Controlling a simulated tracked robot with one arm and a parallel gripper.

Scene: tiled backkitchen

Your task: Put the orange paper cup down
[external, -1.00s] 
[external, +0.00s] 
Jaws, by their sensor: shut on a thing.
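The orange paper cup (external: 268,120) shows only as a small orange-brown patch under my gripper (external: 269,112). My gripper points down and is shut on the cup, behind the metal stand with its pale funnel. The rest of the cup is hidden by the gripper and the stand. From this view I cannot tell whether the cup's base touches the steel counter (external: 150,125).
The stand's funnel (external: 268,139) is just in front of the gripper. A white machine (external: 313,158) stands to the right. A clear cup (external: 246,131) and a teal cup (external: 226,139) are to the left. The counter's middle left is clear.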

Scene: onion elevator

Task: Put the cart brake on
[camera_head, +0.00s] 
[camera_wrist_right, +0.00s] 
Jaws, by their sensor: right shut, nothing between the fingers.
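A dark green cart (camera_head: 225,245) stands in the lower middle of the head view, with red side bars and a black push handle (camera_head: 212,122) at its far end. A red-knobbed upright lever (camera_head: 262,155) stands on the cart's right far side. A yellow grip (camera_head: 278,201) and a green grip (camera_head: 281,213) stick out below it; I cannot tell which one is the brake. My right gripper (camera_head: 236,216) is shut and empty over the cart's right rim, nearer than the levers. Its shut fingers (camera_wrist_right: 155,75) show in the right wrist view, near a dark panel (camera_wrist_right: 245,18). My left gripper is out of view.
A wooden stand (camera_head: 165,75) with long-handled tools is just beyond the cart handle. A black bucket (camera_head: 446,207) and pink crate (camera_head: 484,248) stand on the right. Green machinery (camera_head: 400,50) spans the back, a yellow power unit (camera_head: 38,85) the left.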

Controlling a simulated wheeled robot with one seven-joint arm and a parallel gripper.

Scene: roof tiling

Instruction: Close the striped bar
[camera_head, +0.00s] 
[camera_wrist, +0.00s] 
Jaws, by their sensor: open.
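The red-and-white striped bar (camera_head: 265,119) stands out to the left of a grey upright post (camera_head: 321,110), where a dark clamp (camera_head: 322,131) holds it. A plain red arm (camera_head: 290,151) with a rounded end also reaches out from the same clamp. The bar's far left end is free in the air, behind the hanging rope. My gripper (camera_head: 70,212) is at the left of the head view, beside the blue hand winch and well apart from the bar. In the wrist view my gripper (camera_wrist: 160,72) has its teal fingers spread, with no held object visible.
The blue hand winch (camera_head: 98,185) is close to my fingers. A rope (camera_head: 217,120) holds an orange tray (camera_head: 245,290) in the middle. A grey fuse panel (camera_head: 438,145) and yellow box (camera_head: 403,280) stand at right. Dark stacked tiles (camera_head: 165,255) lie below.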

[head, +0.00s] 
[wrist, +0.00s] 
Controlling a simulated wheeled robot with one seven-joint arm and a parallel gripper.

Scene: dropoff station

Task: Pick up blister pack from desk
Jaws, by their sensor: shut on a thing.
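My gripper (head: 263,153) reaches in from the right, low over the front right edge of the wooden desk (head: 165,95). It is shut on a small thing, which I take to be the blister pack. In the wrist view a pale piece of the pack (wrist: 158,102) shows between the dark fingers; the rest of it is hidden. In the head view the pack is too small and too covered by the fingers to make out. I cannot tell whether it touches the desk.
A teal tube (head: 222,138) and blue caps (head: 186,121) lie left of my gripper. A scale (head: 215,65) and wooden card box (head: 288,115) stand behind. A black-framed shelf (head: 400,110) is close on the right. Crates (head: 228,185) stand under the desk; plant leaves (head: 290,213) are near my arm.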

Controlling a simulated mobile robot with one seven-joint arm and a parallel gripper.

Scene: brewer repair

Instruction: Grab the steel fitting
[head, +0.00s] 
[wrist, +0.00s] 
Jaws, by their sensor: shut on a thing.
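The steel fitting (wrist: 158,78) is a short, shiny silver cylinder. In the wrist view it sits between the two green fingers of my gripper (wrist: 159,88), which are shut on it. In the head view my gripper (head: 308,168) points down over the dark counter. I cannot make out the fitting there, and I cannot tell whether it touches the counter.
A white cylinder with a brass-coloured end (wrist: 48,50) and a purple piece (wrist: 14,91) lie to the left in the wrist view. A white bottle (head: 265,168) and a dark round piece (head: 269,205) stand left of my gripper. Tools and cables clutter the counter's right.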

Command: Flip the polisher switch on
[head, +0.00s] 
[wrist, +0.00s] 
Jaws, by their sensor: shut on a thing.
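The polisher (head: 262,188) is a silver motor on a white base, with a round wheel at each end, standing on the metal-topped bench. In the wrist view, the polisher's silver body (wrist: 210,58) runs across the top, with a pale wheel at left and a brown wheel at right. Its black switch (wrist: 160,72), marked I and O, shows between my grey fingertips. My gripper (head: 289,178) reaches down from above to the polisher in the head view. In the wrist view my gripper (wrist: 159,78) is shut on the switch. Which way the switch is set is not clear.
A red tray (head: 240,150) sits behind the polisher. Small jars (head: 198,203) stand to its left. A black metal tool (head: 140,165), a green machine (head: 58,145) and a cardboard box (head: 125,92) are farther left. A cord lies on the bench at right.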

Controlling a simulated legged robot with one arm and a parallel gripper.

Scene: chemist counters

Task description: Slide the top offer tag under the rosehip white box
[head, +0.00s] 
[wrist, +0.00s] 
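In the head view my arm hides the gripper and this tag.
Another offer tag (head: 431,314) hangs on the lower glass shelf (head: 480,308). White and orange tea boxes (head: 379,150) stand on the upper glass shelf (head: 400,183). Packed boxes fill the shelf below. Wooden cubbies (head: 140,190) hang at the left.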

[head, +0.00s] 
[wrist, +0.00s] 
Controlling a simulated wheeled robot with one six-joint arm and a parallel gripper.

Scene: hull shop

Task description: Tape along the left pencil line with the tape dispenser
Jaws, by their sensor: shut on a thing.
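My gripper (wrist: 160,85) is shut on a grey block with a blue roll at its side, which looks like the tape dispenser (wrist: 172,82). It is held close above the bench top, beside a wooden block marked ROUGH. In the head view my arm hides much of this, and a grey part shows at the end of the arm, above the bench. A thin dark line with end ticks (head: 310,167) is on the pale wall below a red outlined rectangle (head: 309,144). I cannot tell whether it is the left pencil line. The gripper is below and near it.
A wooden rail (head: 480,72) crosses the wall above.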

GIVEN INSTRUCTION. Among the lines of the records above, count those holding the string "Controlling", and report only the number.

TASK OUTPUT. 6